Hours after it was discovered that the controversial statue of British hero Horatio Nelson had been defaced, efforts were under way to clean off the paint that had been splashed over it.
However, while workers from commercial cleaning company Pammard Services were today trying to wash off the evidence, nothing could erase the deep feelings that Barbadians have about the placement of the 204-year-old statue which stands imposingly at Heroes Square.
City commuters were surprised this morning to discover that the statue, which was erected in 1813, was covered in yellow and blue spray paint and other graffiti.
Whoever defaced it also left a sign at the base of the statue stating: “Lord Nelson will Fall. This racist white supremacist who would rather die than see black persons free, stands proudly in our nation’s capital. Nelson must go! Fear not Barbadians have spoken, politicians have failed us.”
Independent senator John Watson pounced on this message during debate on the Road Traffic (Amendment) Bill 2017 in the Upper House, describing it as a sign of hatred for Nelson, who led forces that defended British interests in the Caribbean during slavery.
“It was despicable. We should never condone those sorts of things in Barbados,” Watson said.
The symbolic use of yellow and blue paint on the eve of Barbados’ 51st anniversary of independence did not go unnoticed by Watson, a strong advocate for black enfranchisement.
Describing the act as “extremely shocking”, he said “it was not done in any respect for Barbados in blue and gold.
“It was done as mischievousness against Lord Nelson . . . . I wanted to go to the person or persons who did that and to let them know that the use of that gold paint and blue paint does not represent the behaviour of Barbadians.”
“I do not hide my feelings or my wish to see a better deal for black people in Barbados. But my belief in black enfranchisement and the upliftment of black people has absolutely nothing to do with the hate of anybody, with prejudice, with the dislike of any other race,” Watson stressed.
A number of people with whom Barbados TODAY spoke felt defacing the statue was ill advised at best, even if they did not like the fact that it continued to occupy space in an area named in honour of Barbadian heroes, none of whom enjoys a similar privilege.
Pammard Services employee Jerard Augustine, who was among those cleaning the Nelson figure, condemned the act of vandalism, while insisting that Nelson is part of Barbados’ past.

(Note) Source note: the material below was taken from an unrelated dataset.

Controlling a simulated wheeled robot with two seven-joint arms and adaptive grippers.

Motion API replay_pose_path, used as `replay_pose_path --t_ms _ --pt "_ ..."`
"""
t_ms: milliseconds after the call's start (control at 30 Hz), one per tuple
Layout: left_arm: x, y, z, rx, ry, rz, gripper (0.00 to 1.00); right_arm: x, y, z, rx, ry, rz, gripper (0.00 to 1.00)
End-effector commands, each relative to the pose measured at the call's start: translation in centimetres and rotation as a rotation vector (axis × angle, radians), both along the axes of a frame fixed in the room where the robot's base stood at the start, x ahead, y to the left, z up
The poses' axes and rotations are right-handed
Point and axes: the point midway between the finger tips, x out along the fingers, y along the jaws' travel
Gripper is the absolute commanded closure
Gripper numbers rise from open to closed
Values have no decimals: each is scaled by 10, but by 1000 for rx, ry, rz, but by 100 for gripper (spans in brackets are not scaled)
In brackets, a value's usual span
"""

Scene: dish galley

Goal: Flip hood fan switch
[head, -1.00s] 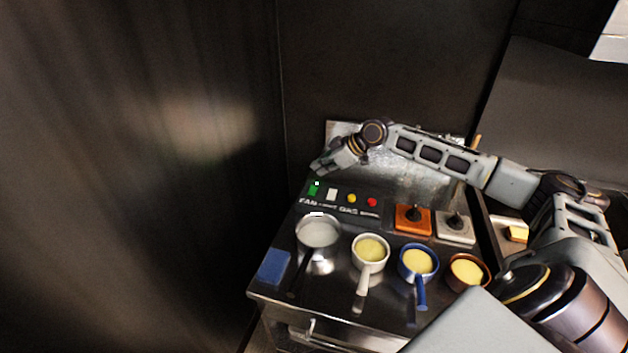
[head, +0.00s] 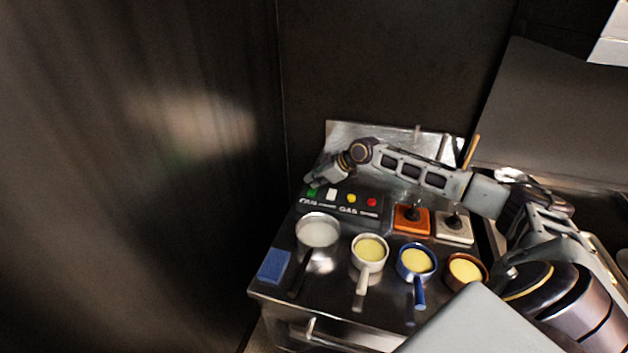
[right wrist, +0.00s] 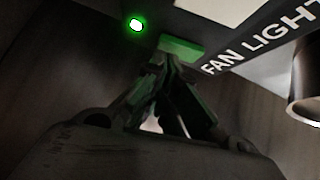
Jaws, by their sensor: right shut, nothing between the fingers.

“Defacing Nelson doesn’t mean anything. He is part of our history. Our ancestors sell us to them, so it’s like we are forgetting who we are, and this is not the time for that. For them to deface him because he bought slaves is crazy. He is part of Barbados, and if not for the ancestors we wouldn’t be here. So let us respect Nelson for who he was,” Augustine told Barbados TODAY, while adding that Government should consider erecting statues of the country’s heroes to “show Barbadians that this is history”.
It also did not escape him that the defacement took place on the eve of independence, and he felt “the person [was] trying to speak out”.
A similar observation was made by a woman who requested anonymity, but who told Barbados TODAY while she did not endorse defacing the statue, both the note left by whoever was responsible and the timing were spot on.
“I am not a fan of defacing, it is against the law to vandalize. But the sign that was there I am in full agreement with it.
“I think the person timed it perfectly. Fifty-one years we are a nation and certain things of the past we need to let go. If he [Nelson statue] is representing what happened before the 51 years we can take him down.”
Philip Clarke also said it was wrong to deface the statue, but said it should have been taken down a long time ago, while Wendell C Smith could not be bothered, although he too, disagreed with the defacement.
“I know Professor Beckles is saying it should go and I guess he is speaking from a historic point of view, but as far as I am concerned to me it is neither here nor there,” Clarke said in reference to a two-part commentary by vice chancellor of the University of the West Indies Sir Hilary Beckles calling for the statue to be taken down.
“There is a certain way to deal with things. You have the pen and you have your voice but defacing, no. There is a more civil way to deal with these things,” Clarke stressed.
In his article, Sir Hilary said the continued presence of the statue constituted “the subjugation of democratic parliamentary power to descendant white elites” and was “a persistent violent imposition upon the mind of every right-thinking democratic citizen”.
He also criticized academics such as Sir Henry Fraser and Dr Karl Watson, whom he said have confronted the society “under the guise of cultural artifact” but have refused to state if they would wish to live in a state with a monument of a Nazi warlord had they been Jewish.
He also took aim at both major political parties for failing to remove the statue during their tenures in office.
“The assumption is growing, I have been informed, that the Government might rather citizens, in an act of moral civil disobedience, to take matters in their own hands, and remove the offending obstacle to democracy. This has been the case in the United States and South Africa,” Sir Hilary wrote.